Well, hello there, princess/angel/butterfly costume. So we meet again.
Just let my mom dust you off and put you on my plump little body. We’re going paradin’ tonight!
Ah, Halloween. My favorite holiday after my birthday and Christmas because of, well, the candy. There is nothing cooler than putting on a ridiculous outfit and ringing people’s doorbells to get free candy. You just yell “trick or treat” and you’re in, you’re out, you’re done. It sure beats hovering around a co-worker’s desk, trying desperately to make small talk while you attempt in vain to stealthly liberate a few handfuls of M&Ms from the candy jar on her desk. Although the ridiculous outfit you have to wear now is called “business casual”.

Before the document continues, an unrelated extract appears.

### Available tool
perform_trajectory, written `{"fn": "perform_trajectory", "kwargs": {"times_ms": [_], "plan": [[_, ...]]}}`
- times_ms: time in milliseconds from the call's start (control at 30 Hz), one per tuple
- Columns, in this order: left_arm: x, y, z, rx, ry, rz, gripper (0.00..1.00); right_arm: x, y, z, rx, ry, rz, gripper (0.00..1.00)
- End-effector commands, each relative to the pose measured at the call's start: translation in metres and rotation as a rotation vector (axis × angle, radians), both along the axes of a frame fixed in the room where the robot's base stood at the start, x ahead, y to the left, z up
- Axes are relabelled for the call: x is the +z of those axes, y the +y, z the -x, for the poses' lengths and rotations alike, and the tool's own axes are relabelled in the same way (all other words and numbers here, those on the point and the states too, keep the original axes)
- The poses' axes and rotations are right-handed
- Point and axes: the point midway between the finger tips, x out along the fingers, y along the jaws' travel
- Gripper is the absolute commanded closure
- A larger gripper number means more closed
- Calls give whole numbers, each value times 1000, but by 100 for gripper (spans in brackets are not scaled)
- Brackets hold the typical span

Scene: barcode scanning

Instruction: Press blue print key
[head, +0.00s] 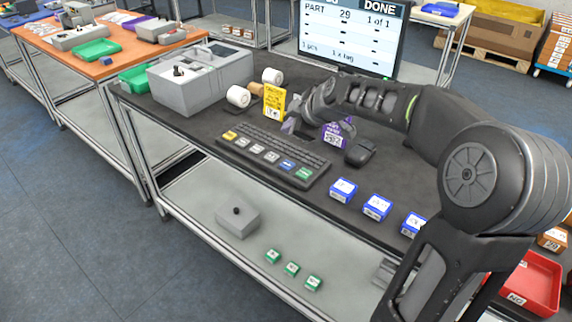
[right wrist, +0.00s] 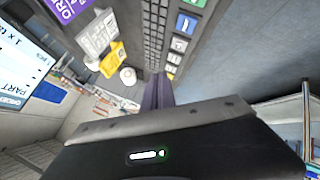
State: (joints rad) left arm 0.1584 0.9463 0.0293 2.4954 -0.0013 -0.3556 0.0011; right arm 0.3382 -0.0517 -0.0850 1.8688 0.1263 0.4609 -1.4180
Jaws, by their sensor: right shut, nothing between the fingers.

All Hallows Eve was a free-for-all, running from door to door, screaming in the streets, and meeting up with friends to discuss who gave out the best candy (especially the full-sized candy bars! JACKPOT!) Older siblings had to keep an eye on their sugared-up younger siblings (apologies to my brother), but it was always worth it because the payoff was, excuse my pun, sweet. That big bag of confections held such promise. You were sad when you were called back home, but the night wasn’t over by a long shot.
As soon as you dumped out your parcel of loot on the table, the game had begun. It was a veritable “Where’s Waldo?” to pinch the palatable and discard the disgusting in a lightning-fast game of wits. I would always be filled to the brim with glee whenever I would get one my top five favorite chocolate bars. My brother and I would trade candy, eat a few pieces, and be off to bed, hoping we wouldn’t soon be visited by the Cavity Fairy.
However, there were always a few little baddies lurking in the midst of my delicious little treasure trove. They would sit there, silently mocking me, knowing that I couldn’t so much as put them in my mouth without sending my pre-pubescent tastebuds into a Hulk-like rage. Why? Why are there such candies that are allowed to be made? All candy should be delicious. These were just tacky, chalky wannabes and I was having none of it.
Horrible Halloween candy is just as rampant nowadays as it was when I was a kid (and, as I suspect, was just as bad in a lot of other people’s childhoods, too). Whoever had the gall to create such monstrosities should be tarred and feathered (or better yet: covered in molten peanut butter taffy and rolled in powdered Smarties). Just the thought of putting one of those nasty sweets in my mouth is enough to give me a case of “Atomic Warhead” face.
Let me explain: while I was eternally happy that I was able to get a crapload of candy for no effort at all on my part, I never understood why adults would insist on filling their candy bowls with the likes of peanut butter taffy, Smarties, or (I shudder to think) candy corn. Even worse, what the hell was a POPCORN BALL doing in my loot bag?? And to the lady a few houses down the road: since when do you equate trick-or-treating with a red delicious apple? I don’t want that anywhere near my gaping maw unless it’s smothered in caramel and on a stick.
For the most part, I made out like a fat (very fat) rat on Halloween, but it never ceased to amaze me how much of my valuable candy bag space was taken up by these fakers, these sugary wolves in sheep’s clothing. I couldn’t just throw out the candy I hated. That would be wasteful, and if there’s one thing we’ve learned from our mothers is that it’s a sin to waste food. Even the vomit-inducing, chalky-textured, horribly-flavored food.
I was lucky in the sense that my mother loved (and to this day, I have no idea why) those nasty, orange-and-black wax paper wrapped peanut butter taffies and Good n Plenty. My dad was strictly a chocolate guy, with the occasional affinity for a Tootsie Roll Pop. He happily took my Almond Joys and Mounds Bars off my hands, as coconut was a textural abyss for my baby-tooth-filled mouth. My mother’s smile got wider as her pile of candy got bigger, and I was all too happy to sacrifice some of my loot for the sake of being rid of those awful little food-devils.
I would go to bed suspicious that a goblin would take my candy away from me in the middle of the night, when in fact, I think my parents were taking a little dip here and there. I don’t blame them; if I ever have kids, you can bet that I’m going to snatch up some of my favorite candy from their bags when they’re passed out in their own respective sugar comas.
In hindsight, the majority of my Halloween adventures had me stuffed to the gills with my delicious plunder for several days afterward, and I never really thought of horrible Halloween candy until the next year came around and the fires of my rage were stoked once more. If anything, it’s taught me the true value of a fun-sized bar and its impact on hundreds of children’s lives for years to come.
But you’ll never catch me handing out full-sized candy bars. Those kids will never leave me alone.